═════ Provided information ═════
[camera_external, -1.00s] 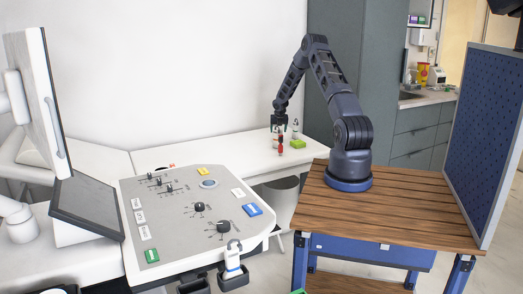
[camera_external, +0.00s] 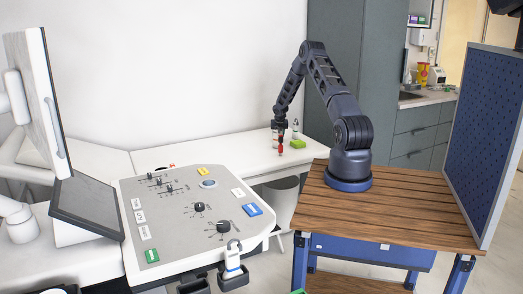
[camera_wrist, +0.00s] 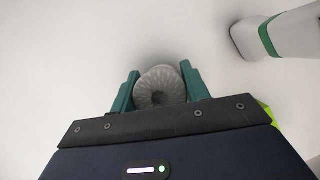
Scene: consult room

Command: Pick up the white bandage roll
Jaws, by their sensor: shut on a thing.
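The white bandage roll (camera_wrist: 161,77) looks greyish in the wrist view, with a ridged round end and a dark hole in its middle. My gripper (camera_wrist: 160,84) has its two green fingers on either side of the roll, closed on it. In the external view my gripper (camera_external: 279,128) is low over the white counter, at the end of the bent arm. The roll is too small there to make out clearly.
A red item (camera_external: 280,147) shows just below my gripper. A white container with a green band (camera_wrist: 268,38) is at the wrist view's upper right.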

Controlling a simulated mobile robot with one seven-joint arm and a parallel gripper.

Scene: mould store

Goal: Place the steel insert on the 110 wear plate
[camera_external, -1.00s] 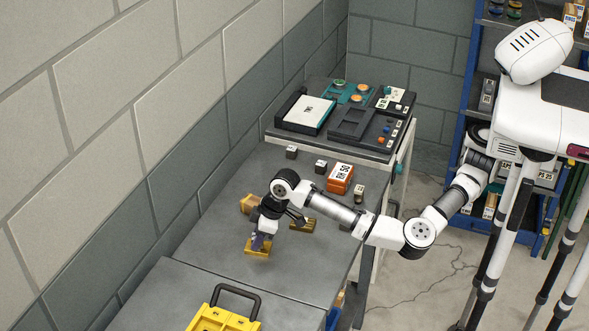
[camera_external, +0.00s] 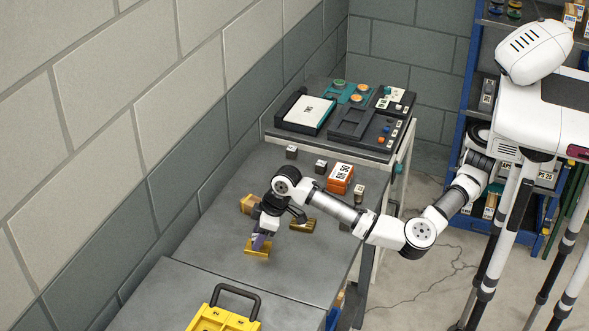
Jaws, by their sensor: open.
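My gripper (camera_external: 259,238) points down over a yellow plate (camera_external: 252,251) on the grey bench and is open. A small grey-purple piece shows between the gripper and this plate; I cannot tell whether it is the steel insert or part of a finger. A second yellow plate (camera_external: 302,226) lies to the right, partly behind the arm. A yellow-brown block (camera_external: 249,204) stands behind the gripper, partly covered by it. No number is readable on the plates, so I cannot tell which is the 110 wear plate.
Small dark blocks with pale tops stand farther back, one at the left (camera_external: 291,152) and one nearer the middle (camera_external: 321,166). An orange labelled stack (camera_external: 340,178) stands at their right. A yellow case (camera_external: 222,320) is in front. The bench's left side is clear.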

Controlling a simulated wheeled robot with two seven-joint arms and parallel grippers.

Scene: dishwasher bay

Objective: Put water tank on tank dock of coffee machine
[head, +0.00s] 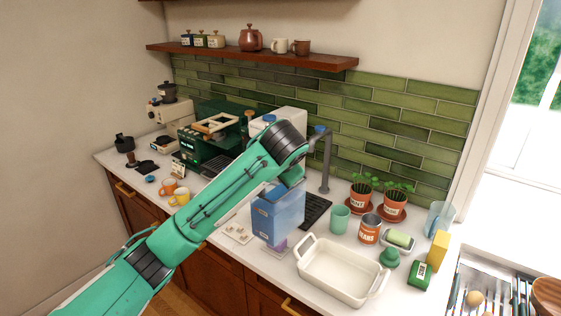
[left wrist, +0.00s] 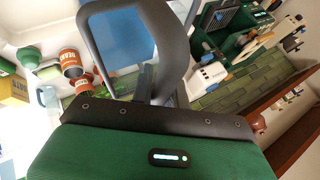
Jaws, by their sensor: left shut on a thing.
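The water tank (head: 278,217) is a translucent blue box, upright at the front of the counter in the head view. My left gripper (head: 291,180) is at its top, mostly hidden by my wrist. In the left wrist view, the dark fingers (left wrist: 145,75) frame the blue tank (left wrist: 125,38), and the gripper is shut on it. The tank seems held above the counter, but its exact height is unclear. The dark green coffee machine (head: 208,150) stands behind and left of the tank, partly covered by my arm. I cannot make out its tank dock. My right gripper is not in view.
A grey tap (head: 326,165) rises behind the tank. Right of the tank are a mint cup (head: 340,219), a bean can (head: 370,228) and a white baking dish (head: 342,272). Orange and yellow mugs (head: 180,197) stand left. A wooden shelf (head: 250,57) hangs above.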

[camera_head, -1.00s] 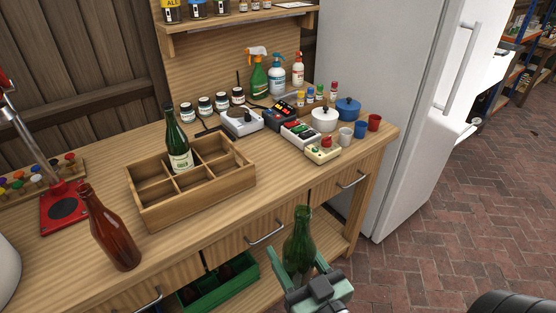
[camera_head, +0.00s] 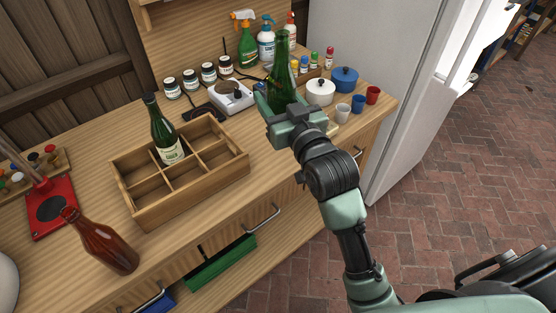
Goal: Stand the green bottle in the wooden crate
═════
═════ Provided information ═════
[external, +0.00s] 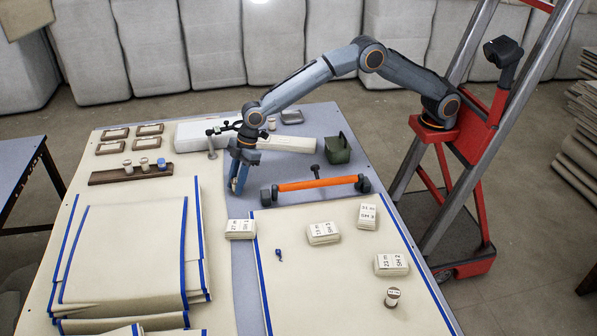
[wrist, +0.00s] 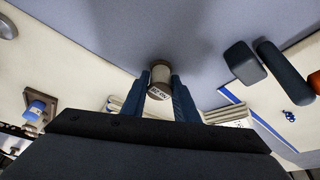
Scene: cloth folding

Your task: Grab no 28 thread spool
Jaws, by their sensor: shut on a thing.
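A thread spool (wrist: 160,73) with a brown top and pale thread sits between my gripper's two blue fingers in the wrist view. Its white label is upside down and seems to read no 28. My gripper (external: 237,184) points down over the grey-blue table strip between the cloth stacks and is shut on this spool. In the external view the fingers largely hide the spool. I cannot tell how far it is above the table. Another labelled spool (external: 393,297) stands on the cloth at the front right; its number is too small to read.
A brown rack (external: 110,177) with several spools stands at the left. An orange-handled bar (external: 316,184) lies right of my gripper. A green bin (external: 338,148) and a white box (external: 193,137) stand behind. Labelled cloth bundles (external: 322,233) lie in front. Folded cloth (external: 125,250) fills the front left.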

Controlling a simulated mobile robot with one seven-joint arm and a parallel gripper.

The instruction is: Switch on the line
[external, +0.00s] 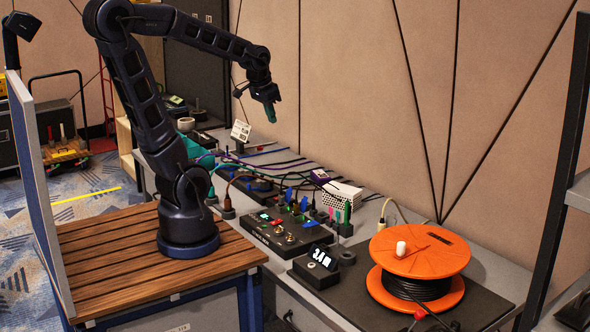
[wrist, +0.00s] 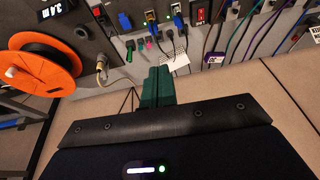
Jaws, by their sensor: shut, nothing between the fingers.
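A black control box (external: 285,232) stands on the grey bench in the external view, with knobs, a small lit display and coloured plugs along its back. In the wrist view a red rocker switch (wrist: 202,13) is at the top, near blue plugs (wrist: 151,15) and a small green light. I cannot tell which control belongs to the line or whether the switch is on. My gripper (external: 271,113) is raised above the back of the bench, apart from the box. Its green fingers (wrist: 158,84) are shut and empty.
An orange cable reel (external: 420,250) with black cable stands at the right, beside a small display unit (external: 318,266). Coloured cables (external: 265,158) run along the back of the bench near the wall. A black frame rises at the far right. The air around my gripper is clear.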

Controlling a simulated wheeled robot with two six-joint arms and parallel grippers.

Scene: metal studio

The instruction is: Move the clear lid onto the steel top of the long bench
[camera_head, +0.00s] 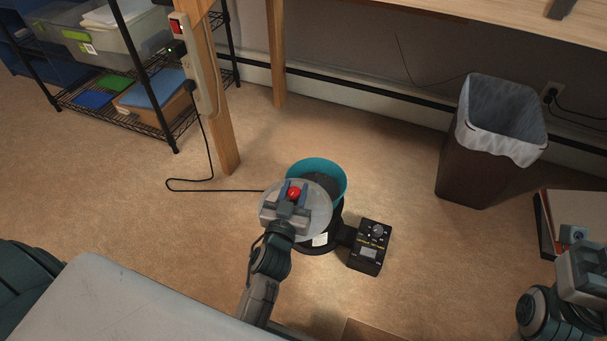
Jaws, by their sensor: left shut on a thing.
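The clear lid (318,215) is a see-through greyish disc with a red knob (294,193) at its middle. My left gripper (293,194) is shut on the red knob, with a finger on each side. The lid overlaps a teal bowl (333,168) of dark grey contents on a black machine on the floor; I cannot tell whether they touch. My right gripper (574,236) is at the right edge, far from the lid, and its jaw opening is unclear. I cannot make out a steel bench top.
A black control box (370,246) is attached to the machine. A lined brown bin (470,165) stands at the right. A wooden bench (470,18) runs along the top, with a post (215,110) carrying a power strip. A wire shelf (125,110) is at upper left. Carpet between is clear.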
═════
» **Set problem**: Among the lines of the material, find those that hold the word "robot" and copy them.

» **Response**:
Controlling a simulated mobile robot with one seven-joint arm and a parallel gripper.
Controlling a simulated wheeled robot with two seven-joint arms and parallel grippers.
Controlling a simulated mobile robot with one seven-joint arm and a parallel gripper.
Controlling a simulated wheeled robot with two six-joint arms and parallel grippers.

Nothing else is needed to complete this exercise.